What you are asked to do – Write out again exactly the lines from the one containing "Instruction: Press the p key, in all" through the one containing "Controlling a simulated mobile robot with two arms", both included, and omit the pictures.

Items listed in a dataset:
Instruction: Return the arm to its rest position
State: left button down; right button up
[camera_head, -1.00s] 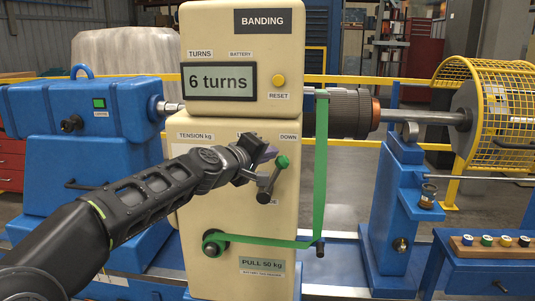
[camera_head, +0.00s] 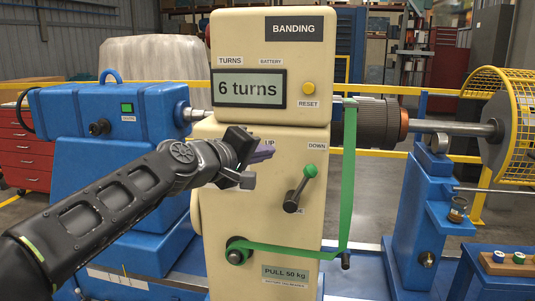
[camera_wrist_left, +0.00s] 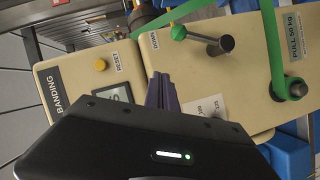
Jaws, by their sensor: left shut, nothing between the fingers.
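My left gripper (camera_head: 262,152) is shut and empty in front of the cream banding machine (camera_head: 265,200), left of its lever. In the left wrist view its purple fingers (camera_wrist_left: 161,92) lie together over the machine's panel. The green-knobbed lever (camera_head: 300,190) tilts up to the right, near the DOWN label, apart from the gripper. It also shows in the left wrist view (camera_wrist_left: 205,40). The display (camera_head: 249,89) reads "6 turns". A green band (camera_head: 348,190) runs from the dark rotor core (camera_head: 378,123) down to a lower pin and left to a roller. My right gripper is not in view.
A blue motor unit (camera_head: 75,115) stands left of the machine, and a blue support (camera_head: 420,215) stands right. A yellow mesh guard (camera_head: 510,105) surrounds the rotor's right end. A wooden rack (camera_head: 510,262) holds several small rolls at lower right. Open floor shows behind the machine.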

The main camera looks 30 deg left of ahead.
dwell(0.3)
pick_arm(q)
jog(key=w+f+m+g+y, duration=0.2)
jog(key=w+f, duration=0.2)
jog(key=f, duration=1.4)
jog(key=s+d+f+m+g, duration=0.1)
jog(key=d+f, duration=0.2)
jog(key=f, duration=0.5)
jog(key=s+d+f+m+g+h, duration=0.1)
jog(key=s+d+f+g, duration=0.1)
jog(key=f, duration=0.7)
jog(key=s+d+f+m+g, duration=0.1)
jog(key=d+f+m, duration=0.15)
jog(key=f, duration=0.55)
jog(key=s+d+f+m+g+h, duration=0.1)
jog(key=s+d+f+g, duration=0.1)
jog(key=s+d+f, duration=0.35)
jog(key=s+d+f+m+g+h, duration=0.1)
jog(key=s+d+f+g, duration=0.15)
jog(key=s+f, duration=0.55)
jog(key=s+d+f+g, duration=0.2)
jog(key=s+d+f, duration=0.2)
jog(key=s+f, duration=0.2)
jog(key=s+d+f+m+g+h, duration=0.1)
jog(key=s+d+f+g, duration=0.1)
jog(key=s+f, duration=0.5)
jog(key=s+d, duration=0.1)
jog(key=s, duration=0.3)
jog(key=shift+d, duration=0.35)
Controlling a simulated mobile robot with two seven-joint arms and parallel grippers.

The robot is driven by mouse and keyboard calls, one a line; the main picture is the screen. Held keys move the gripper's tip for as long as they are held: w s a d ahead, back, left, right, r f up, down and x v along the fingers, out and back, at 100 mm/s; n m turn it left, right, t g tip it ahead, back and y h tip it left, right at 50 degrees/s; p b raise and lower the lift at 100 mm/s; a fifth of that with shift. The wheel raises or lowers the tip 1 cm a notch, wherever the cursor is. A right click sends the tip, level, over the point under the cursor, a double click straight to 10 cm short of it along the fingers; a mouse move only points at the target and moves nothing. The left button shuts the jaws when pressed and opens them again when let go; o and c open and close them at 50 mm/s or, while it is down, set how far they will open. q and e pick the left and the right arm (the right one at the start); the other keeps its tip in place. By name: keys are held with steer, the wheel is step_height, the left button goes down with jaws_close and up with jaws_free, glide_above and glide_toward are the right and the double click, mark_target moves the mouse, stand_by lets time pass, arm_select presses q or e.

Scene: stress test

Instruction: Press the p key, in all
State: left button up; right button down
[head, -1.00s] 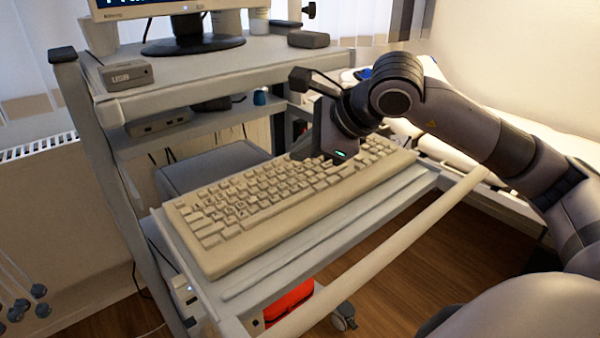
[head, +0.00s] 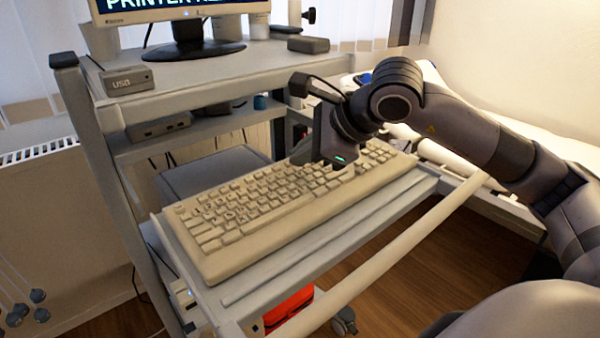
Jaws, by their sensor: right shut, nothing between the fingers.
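A beige keyboard (head: 235,262) lies on the pull-out shelf of a grey cart, running from the lower left up to the right. My right gripper (head: 312,160) is shut and empty. It is over the rear right half of the keyboard, its tips at or just above the keys near the back rows. Whether it touches a key cannot be told. The key letters are too small to read, so the p key cannot be picked out; the gripper hides some keys. My left gripper is not in view.
A monitor (head: 185,10) with "PRINTER" text stands on the cart's top shelf, near a box marked USB (head: 127,80). A pale rail (head: 400,238) crosses in front of the keyboard shelf (head: 330,232). A red object (head: 288,308) sits below.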

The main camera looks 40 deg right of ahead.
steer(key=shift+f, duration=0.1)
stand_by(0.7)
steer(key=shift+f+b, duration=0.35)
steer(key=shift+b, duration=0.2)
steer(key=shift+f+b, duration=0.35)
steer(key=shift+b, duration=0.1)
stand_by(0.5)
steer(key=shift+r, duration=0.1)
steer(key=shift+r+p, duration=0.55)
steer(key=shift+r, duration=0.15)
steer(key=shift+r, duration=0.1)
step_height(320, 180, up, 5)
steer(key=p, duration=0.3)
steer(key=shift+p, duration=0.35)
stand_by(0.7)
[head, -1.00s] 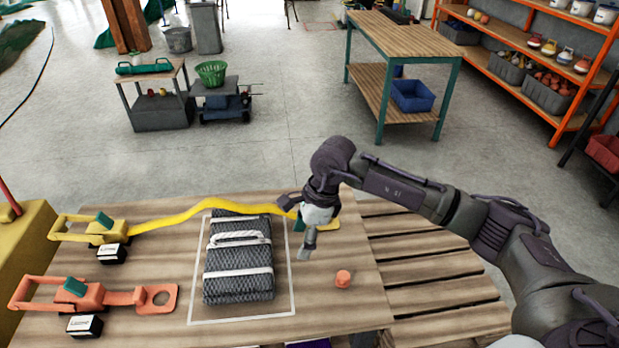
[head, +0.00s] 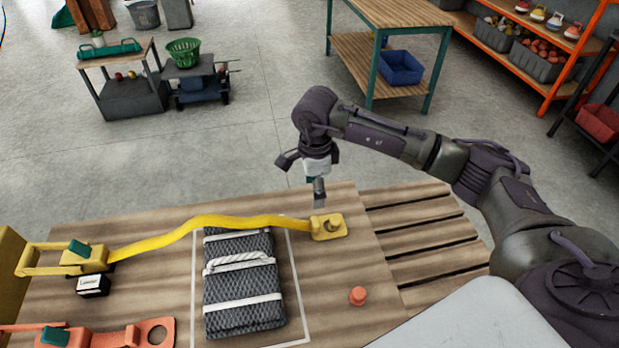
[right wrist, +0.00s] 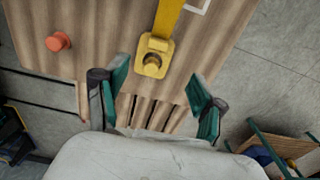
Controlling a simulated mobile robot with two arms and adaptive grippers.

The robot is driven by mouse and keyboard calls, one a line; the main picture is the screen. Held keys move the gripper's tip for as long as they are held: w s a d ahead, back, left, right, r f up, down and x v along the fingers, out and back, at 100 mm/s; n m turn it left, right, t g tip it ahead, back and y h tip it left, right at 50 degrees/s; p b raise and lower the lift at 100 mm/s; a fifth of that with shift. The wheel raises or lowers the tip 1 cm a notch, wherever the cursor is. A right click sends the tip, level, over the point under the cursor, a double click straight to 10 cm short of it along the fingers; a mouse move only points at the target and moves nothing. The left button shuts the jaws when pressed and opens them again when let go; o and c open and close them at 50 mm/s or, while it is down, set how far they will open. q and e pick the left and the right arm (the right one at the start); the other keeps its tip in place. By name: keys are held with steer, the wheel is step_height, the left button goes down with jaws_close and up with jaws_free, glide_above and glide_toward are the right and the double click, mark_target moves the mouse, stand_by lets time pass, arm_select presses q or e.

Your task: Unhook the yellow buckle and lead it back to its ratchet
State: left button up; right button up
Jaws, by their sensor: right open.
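The yellow buckle (head: 328,227) lies flat at the far right of the wooden tabletop, around a short peg; it also shows in the right wrist view (right wrist: 154,57). Its yellow strap (head: 215,222) runs left across the far end of the grey net bundle (head: 240,301) to the yellow ratchet (head: 85,259) at the left edge. My right gripper (head: 318,191) is open and empty, above the far side of the buckle and apart from it. In the right wrist view its green-padded fingers (right wrist: 158,82) are spread, with the buckle beyond their tips. My left gripper is not in view.
A bare orange peg (head: 358,296) stands nearer on the tabletop. An orange ratchet (head: 70,336) lies at the lower left, partly cut off. A slatted section (head: 425,232) adjoins on the right.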

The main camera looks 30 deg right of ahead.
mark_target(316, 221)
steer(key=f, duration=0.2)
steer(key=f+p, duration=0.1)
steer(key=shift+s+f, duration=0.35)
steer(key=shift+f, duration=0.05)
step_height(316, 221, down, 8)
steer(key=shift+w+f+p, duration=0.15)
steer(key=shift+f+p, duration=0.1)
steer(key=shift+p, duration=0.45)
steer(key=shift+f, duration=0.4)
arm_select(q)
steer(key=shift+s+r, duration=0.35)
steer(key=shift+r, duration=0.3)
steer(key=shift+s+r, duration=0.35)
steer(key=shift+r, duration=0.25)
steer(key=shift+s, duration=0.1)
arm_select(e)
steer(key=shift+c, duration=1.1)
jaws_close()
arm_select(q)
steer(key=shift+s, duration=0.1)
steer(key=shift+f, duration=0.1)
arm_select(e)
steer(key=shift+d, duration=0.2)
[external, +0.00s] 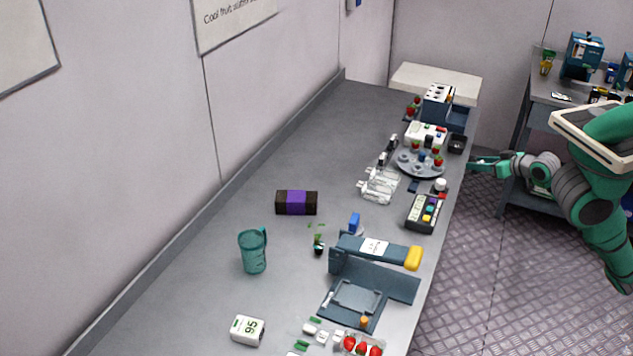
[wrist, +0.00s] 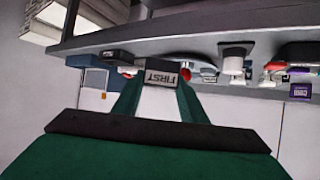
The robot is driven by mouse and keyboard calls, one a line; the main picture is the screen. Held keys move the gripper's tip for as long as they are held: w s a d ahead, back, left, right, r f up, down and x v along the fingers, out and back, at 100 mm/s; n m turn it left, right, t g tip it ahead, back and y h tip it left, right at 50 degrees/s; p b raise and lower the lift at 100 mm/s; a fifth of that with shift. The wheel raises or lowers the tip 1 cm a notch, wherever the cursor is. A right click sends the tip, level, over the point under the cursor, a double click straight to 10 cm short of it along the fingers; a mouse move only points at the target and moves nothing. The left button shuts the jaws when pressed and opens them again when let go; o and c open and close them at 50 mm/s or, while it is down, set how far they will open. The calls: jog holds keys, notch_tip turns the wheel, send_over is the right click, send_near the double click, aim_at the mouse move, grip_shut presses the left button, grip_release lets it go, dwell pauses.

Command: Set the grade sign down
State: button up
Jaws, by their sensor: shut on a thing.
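The grade sign (wrist: 161,76) is a small dark block with a white face reading "FIRST", its lettering upside down in the wrist view. My gripper (wrist: 158,88) is shut on it, with a green finger at each side. In the external view my gripper (external: 478,163) reaches in from the right, at the table's right edge near the round tray (external: 421,171). The sign is too small to make out there. In the wrist view it appears in front of the table edge, apart from the tabletop as far as I can tell.
The grey table (external: 215,230) holds a keypad device (external: 426,213), clear plastic clamshells (external: 378,186), a dark and purple block (external: 296,203), a teal jug (external: 252,252) and a blue press-like stand (external: 375,275). The table's left and back-left parts are mostly clear.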

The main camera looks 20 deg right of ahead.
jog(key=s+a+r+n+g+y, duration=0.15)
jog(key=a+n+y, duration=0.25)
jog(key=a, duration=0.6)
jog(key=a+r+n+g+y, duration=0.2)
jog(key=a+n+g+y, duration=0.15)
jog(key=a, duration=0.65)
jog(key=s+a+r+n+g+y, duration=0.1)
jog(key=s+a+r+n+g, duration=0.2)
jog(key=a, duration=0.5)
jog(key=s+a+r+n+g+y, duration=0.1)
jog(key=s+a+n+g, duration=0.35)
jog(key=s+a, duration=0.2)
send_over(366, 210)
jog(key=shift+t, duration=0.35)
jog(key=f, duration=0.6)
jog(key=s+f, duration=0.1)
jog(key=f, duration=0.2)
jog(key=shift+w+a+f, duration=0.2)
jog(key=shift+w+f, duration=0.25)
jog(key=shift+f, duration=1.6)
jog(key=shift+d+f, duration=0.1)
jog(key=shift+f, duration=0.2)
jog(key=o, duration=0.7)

Solution for this task –
Instruction: Press the p key, in all
State: left button up; right button down
[head, -1.00s] 
[head, +0.00s] 
Jaws, by their sensor: right shut, nothing between the fingers.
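A beige keyboard (head: 235,262) lies on the pull-out shelf of a grey cart, running from the lower left up to the right. My right gripper (head: 312,160) is shut and empty. It is over the rear right half of the keyboard, its tips at or just above the keys near the back rows. Whether it touches a key cannot be told. The key letters are too small to read, so the p key cannot be picked out; the gripper hides some keys. My left gripper is not in view.
A monitor (head: 185,10) with "PRINTER" text stands on the cart's top shelf, near a box marked USB (head: 127,80). A pale rail (head: 400,238) crosses in front of the keyboard shelf (head: 330,232). A red object (head: 288,308) sits below.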

The main camera looks 40 deg right of ahead.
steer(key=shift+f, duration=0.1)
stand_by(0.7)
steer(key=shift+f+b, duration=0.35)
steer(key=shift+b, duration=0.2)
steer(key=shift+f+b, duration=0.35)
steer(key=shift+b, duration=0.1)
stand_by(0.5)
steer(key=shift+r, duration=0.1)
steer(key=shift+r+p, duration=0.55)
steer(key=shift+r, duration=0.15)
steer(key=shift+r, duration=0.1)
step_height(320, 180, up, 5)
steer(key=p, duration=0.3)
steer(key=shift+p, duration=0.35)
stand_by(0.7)
[head, -1.00s] 
[head, +0.00s] 
[right wrist, +0.00s] 
Controlling a simulated mobile robot with two arms and adaptive grippers.

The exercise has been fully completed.